After producing three straight 100-catch seasons, we finally saw the drop off for Larry Fitzgerald in 2018 when he caught just 69 passes for 734 yards. He did still match his touchdown total (6) from both 2017 and 2016, but it became glaringly obvious that Fitzgerald’s once-elite skills have deteriorated beyond the point of return.

Still, an aging wide receiver in a better offense with other weapons around him and a quarterback who can deliver the ball with the type of accuracy that Murray possesses is intriguing from a fantasy standpoint. Fitzgerald is being selected around the likes of Geronimo Allison, Sterling Shepard, Sammy Watkins and other receivers who have never - or at least haven’t recently - produced quality fantasy seasons. Even in seasons that were cut short by injury, Fitzgerald has never finished with fewer than 725 receiving yards and he hasn’t been below 60 receptions since his rookie season all the way back in 2004. Only twice in his career has he finished with fewer than six touchdowns in a season. Perhaps most importantly, he has never finished with fewer than 100 targets in a season, giving him a tremendous floor despite playing in some of the league’s most sluggish offenses.

Fitzgerald isn’t suddenly going to shoot back into being a WR1 for fantasy, but there’s really no reason to think that he won’t improve on his 2018 numbers. Sure, there is arguably more competition for targets, but Fitzgerald is still the only veteran pass catcher on the roster and he’ll play a heavy snap share, as long as he’s healthy, in an offense that could be one of the highest-paced in the league.
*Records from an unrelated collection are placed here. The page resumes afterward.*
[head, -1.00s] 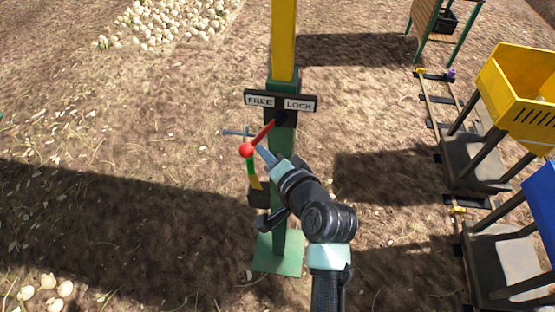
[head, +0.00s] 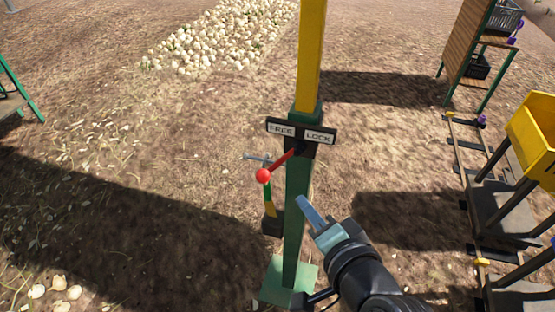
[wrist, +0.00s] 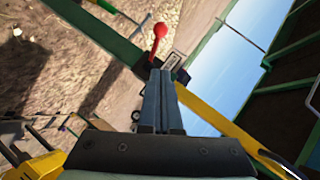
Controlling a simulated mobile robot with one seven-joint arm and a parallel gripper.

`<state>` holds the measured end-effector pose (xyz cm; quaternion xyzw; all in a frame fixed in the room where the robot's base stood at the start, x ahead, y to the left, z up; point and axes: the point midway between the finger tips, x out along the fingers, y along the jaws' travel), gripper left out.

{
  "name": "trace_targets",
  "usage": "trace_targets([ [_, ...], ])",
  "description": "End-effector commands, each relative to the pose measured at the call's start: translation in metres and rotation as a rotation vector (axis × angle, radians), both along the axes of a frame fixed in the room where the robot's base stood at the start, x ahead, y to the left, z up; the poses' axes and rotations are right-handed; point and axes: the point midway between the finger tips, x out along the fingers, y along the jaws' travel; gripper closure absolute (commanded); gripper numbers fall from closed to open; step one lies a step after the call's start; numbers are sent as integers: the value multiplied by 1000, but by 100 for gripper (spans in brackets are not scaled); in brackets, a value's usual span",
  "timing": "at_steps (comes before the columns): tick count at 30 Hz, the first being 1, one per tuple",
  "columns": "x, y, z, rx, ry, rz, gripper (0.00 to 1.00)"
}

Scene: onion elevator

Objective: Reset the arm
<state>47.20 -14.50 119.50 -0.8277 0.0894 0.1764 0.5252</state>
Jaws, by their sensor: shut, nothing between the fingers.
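My gripper (head: 307,208) is shut and empty in the head view, just right of the green lower part of the post (head: 297,190). Its blue-grey fingers point up and to the left. The lever (head: 284,163) has a red arm and a red ball knob, and it slants down to the left below the FREE and LOCK sign (head: 301,132). The knob lies to the left of the post, apart from my fingers. In the wrist view, my closed fingers (wrist: 160,75) sit in the middle, with the red lever (wrist: 158,36) beyond their tips.
A yellow bin (head: 535,130) on a dark cart stands on rails at the right. A pile of onions (head: 220,35) lies on the ground at the back. Open soil lies left of the post.

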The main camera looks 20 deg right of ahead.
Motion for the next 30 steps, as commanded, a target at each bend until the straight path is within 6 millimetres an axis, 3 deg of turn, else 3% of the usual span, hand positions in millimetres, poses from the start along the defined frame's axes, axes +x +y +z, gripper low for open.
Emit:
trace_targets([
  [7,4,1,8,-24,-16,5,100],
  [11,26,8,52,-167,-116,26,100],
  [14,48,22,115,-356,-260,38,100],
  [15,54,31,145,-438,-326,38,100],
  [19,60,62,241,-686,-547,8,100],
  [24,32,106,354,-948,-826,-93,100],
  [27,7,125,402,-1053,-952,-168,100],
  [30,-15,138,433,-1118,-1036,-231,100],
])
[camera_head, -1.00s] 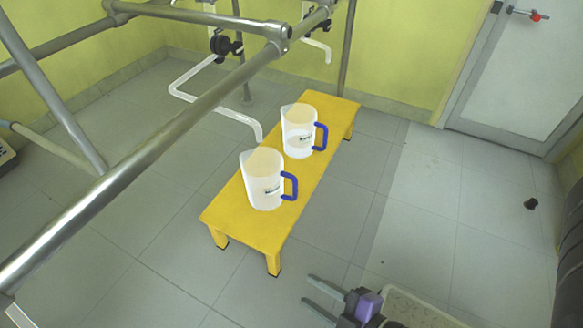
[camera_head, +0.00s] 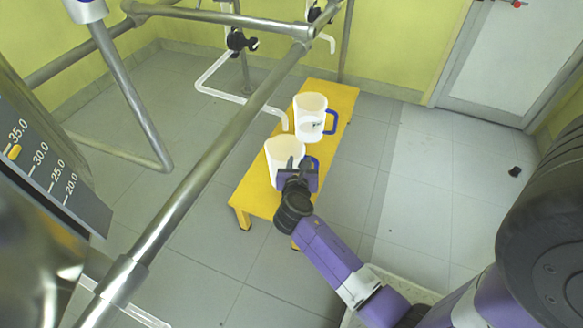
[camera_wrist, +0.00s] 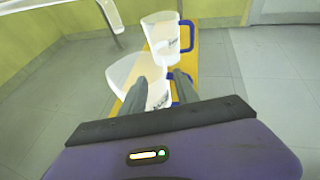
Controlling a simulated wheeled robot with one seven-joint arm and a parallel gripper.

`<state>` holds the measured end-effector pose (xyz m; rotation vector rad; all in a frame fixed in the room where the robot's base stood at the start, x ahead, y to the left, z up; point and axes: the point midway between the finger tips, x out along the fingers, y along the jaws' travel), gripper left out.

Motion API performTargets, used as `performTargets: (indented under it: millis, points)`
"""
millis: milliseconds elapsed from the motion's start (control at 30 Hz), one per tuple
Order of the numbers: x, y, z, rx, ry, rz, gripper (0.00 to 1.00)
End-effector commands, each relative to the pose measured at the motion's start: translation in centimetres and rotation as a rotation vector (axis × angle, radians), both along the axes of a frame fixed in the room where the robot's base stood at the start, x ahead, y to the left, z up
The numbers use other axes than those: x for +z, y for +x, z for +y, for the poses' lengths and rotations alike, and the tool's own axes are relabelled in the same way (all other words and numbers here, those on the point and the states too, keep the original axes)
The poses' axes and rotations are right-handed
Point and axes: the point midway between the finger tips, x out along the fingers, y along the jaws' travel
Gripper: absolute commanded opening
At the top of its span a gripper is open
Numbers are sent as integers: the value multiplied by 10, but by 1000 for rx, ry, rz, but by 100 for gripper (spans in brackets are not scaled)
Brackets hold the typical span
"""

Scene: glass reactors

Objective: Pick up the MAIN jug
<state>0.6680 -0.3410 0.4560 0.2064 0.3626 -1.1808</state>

Don’t worry about selecting him with anything other than a very late-round pick in dynasty formats, but Fitzgerald does have value in seasonal leagues for 2019.

WR Andy Isabella
(2018 WR Rank - N/A)

Wide receiver Andy Isabella caught the attention of the new regime in Arizona and the team made a significant investment by selecting him with a second round draft pick. Isabella’s incredible speed jumped off the page as he turned in the fastest 40-yard-dash time at the NFL Combine, tying fellow second-rounder Parris Campbell with his 4.31 sprint.

Isabella isn’t just a fast player with no production, however. He absolutely lit up the stat sheet during his time at UMass, including back-to-back 1,000-yard, 10-plus-touchdown seasons in his junior and senior years. His final season at UMass saw him catch 102 passes for 1,698 yards and 13 touchdowns. While undersized at 5’9”, 188 lbs, Isabella produced primarily from the outside in college where he was a deep threat specialist who used his world class speed and agility to absolutely torch defensive backs.

Despite being an outside receiver throughout most of his time in college, he was moved to play primarily out of the slot at the Senior Bowl. Jon Gruden and the Raiders coaching staff seemed to stereotype him into being a slot receiver and, not surprisingly, he was not particularly successful in a role where he was running almost exclusively short routes.

Kingsbury and the Cardinals obviously see something in Isabella, however, and it would not be surprising to see him play significant snaps for the Cardinals this season, particularly in three-or-more receiver sets where he can play on the outside while Christian Kirk and Larry Fitzgerald man the slot. The Kingbury offense makes use of the deep passing game better than almost any other system, however, so there could be some big plays for Isabella here in 2019. Those plays are often difficult to predict and even harder to trust for fantasy owners, so Isabella will almost certainly remain undrafted in many leagues. He does have interesting weekly upside in best ball formats, and he could become a starting wide receiver in a potentially high-powered offense which makes him very intriguing as a late-first or early-second round pick in dynasty leagues.

WR Hakeem Butler
(2018 WR Rank - N/A)

The NFL seems to be slowly shifting away from the traditional prototypical “X” wide receivers like Hakeem Butler, but at 6’5” and 227 lbs with a 4.48 forty-yard-dash, there’s still a real possibility that Butler eventually breaks out and becomes fantasy-relevant despite falling down all the way to the fourth round of the NFL Draft.

The big concern with Butler is that he really was not very effective until his final season at Iowa State despite playing with lackluster target competition. Not every great NFL player has an early college breakout but that certainly had something to do with him falling so far in the NFL Draft after many film graders viewed him as a potential first-round pick.

Still, aside from Fitzgerald who will almost certainly retire after the 2019 season, Butler is the only receiver on the Arizona roster who stands above 6’1” and he’s the only receiver who weighs above 220 lbs. If he has the desire to do so, Butler could use his frame to become one of the more physical receivers in the league not only as a contested ball receiver but also as a downfield blocker. The latter, interestingly enough, might be the thing that he needs to develop and prove in order to get early playing time.

Butler is not draftable in standard fantasy leagues, but he’s an intriguing second-round dynasty pick and could see some additional playing time this season if there is an injury ahead of him on the depth chart.

TE Ricky Seals-Jones
(2018 TE Rank – No.33, 2.7 FPts/G)

Many scouts touted tight end Ricky Seals-Jones as a potential breakout player at the position in 2018, but that simply didn’t happen. Seals-Jones did see his targets more than double from his rookie season but he became significantly less effective with those targets at his yards per reception dropped from 16.8 to 10.1 and his touchdowns went from three in 2018 to just one in 2019. He also caught just 34 passes.

The reality is that Seals-Jones was stuck in a terrible offense with questionable quarterback play and it just wasn’t going to happen for him. He’s still a very fast player for the tight end position and that should give him some potential to play significant snaps for the Cardinals, but he does also have increased competition for targets with Christian Kirk returning from injury as well as the additions of wide receivers Andy Isabella, Hakeem Butler and Keesean Johnson.

There’s a possibility that Seals-Jones enjoys an increase in targets just given the offensive system, but a true breakout into becoming an elite fantasy tight end seems unlikely.